▸ REQUIRED WORK: All of the lines below are to be printed again exactly; images are excluded from the output.
---+---
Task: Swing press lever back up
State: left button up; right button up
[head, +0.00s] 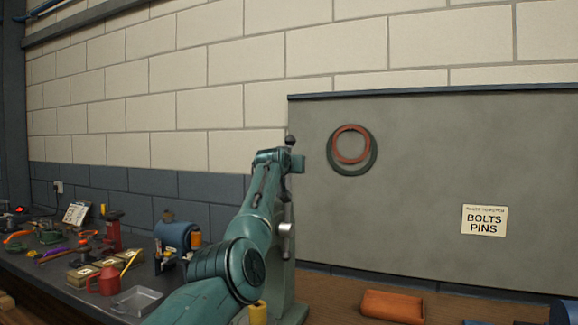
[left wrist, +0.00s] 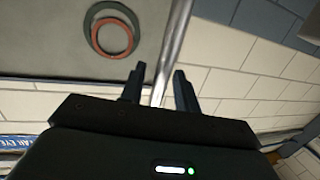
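A bright metal rod, which looks like the press lever (left wrist: 178,28), runs down the left wrist view and passes between the fingers of my left gripper (left wrist: 160,72). The fingers stand apart with gaps beside the rod, so they do not look clamped on it. In the head view the press (head: 292,297) is a grey-green column, mostly behind my teal left arm. A dark knob (head: 290,139) shows at the top beside my wrist, and a silver hub lower down. My left fingers cannot be made out there. My right gripper is not in view.
An orange-brown tray (head: 392,306) lies on the bench right of the press. A grey board (head: 420,180) with two rings and a BOLTS PINS sign stands behind.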

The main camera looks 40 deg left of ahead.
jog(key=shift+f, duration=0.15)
---+---
▸ SOLUTION TO THIS TASK:
Task: Swing press lever back up
State: left button up; right button up
[head, +0.00s] 
[left wrist, +0.00s] 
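A bright metal rod, which looks like the press lever (left wrist: 178,28), runs down the left wrist view and passes between the fingers of my left gripper (left wrist: 160,72). The fingers stand apart with gaps beside the rod, so they do not look clamped on it. In the head view the press (head: 292,297) is a grey-green column, mostly behind my teal left arm. A dark knob (head: 290,139) shows at the top beside my wrist, and a silver hub lower down. My left fingers cannot be made out there. My right gripper is not in view.
An orange-brown tray (head: 392,306) lies on the bench right of the press. A grey board (head: 420,180) with two rings and a BOLTS PINS sign stands behind.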

The main camera looks 40 deg left of ahead.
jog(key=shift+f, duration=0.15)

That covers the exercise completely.